EXERCISE OBJECTIVE: Of the lines listed below, return exactly those that run from the line containing "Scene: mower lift" through the line containing "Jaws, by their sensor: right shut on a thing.", both included.

_____

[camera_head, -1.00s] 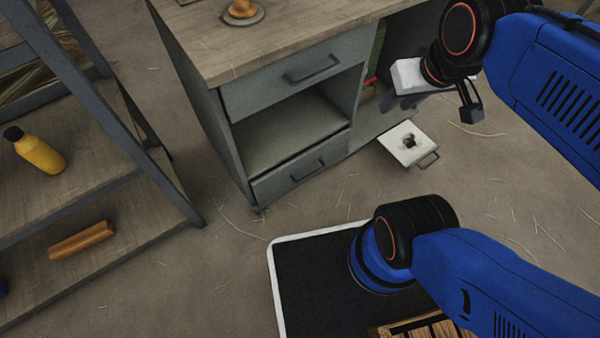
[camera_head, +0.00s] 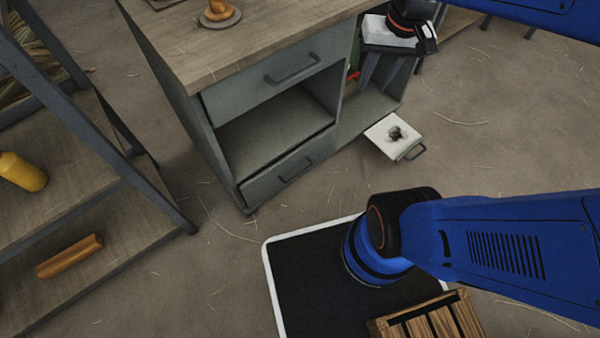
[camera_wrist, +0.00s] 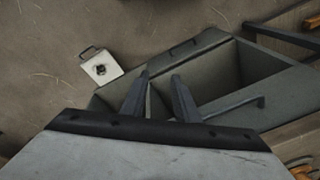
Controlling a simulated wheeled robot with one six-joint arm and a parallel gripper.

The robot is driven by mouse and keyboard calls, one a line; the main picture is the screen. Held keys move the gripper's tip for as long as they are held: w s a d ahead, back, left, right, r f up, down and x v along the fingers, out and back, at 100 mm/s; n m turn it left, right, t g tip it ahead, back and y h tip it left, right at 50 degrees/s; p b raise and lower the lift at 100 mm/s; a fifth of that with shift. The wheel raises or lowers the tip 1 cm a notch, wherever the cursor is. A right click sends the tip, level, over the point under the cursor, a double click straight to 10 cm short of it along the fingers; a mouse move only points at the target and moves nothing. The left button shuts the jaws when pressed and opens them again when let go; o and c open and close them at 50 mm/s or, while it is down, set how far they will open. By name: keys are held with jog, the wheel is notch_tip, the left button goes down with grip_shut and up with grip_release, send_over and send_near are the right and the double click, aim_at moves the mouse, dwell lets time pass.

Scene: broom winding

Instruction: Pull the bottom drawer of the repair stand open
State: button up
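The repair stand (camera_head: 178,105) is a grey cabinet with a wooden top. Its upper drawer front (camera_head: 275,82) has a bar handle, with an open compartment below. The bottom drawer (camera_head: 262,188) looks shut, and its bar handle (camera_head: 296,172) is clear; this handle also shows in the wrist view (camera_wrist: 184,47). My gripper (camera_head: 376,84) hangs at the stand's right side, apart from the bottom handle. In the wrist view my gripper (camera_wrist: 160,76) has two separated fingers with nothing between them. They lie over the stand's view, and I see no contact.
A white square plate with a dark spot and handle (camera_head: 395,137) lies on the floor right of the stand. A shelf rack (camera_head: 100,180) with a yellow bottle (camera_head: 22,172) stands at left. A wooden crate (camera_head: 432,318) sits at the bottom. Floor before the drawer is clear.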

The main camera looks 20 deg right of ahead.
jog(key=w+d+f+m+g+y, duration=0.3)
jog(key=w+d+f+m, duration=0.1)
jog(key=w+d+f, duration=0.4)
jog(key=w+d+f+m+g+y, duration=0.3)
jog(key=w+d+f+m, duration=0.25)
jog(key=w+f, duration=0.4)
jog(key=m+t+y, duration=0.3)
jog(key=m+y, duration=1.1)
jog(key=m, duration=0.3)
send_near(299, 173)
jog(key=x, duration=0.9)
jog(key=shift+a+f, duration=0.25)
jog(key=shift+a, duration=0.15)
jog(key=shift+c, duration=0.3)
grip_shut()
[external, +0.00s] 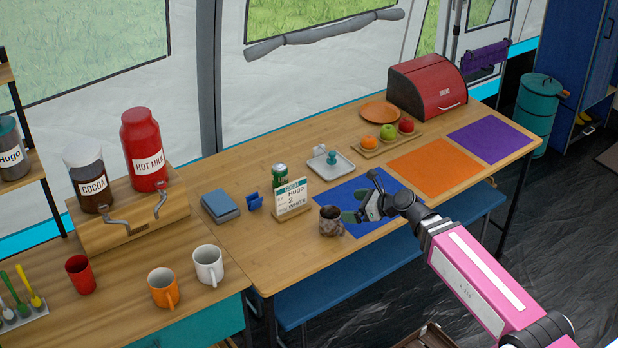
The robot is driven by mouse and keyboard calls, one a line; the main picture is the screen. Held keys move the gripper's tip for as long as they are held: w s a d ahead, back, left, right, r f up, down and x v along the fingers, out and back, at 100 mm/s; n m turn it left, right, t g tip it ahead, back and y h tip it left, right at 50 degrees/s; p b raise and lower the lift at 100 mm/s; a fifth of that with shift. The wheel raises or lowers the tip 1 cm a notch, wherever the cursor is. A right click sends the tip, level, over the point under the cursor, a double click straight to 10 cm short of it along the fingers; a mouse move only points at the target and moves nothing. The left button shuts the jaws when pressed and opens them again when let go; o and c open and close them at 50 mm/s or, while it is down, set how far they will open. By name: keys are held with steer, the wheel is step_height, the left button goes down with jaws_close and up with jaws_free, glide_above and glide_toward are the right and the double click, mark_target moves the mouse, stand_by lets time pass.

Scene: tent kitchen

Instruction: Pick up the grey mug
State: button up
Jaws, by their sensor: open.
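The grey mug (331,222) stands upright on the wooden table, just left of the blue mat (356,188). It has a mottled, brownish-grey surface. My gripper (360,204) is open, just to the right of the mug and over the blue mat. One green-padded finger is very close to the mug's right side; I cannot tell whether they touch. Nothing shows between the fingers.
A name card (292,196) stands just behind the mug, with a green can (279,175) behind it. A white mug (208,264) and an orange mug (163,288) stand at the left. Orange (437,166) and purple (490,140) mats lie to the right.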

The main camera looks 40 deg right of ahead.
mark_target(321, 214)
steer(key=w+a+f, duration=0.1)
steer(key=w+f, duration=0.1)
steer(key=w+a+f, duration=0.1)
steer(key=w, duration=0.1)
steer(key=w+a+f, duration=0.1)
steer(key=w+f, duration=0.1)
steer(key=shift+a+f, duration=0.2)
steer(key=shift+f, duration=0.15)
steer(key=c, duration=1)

_____

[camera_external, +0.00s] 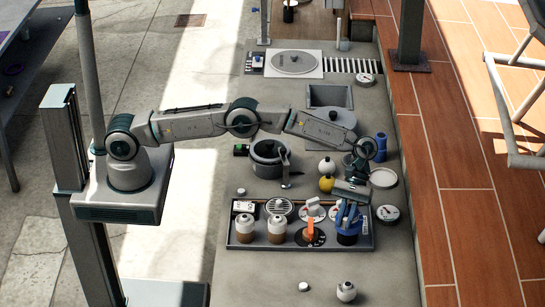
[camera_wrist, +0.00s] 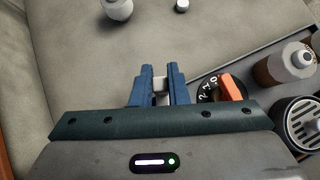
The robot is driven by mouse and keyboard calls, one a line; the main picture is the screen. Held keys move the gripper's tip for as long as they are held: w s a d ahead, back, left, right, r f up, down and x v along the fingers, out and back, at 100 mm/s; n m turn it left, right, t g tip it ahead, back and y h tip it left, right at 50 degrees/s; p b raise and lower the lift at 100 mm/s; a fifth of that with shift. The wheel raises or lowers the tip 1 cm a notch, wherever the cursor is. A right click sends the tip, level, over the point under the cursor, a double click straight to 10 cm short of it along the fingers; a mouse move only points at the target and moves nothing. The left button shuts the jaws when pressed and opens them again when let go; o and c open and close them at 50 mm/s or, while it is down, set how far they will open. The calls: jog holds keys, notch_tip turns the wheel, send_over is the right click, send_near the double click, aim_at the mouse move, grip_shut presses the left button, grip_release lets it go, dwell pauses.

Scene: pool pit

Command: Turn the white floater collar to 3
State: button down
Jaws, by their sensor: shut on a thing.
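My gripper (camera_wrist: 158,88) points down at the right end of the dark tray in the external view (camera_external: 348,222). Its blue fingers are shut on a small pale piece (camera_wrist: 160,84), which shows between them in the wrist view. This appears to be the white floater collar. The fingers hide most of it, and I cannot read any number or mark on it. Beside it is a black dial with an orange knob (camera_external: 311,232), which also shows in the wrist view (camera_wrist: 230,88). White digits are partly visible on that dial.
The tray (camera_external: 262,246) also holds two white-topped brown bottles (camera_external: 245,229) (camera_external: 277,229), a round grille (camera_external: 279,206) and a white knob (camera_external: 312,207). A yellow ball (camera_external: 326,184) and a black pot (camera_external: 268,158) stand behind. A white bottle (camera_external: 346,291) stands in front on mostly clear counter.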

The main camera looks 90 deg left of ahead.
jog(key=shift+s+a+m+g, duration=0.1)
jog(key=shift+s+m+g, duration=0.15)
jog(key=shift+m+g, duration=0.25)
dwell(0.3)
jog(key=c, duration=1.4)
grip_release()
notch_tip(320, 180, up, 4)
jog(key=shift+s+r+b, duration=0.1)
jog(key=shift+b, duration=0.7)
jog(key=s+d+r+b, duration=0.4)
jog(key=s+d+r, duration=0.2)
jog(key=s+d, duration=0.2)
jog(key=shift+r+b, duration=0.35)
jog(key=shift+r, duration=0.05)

_____

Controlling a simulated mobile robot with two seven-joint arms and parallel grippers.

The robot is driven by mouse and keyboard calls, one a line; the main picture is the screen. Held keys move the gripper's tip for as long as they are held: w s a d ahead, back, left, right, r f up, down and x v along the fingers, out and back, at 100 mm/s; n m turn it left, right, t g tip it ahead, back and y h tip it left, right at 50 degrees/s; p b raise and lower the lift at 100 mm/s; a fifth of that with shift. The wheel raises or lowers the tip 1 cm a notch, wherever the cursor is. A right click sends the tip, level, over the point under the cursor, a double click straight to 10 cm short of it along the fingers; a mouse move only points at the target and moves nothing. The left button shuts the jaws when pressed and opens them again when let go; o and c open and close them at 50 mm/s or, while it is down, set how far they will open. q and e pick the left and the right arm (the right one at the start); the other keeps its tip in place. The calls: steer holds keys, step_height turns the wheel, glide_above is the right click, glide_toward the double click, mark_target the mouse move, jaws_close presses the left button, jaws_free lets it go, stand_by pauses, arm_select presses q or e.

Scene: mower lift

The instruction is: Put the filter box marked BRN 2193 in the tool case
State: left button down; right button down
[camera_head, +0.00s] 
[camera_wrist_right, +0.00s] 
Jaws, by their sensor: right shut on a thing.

_____

EXERCISE RESULT:
Scene: mower lift

The instruction is: Put the filter box marked BRN 2193 in the tool case
State: left button down; right button down
[camera_head, +0.00s] 
[camera_wrist_right, +0.00s] 
Jaws, by their sensor: right shut on a thing.

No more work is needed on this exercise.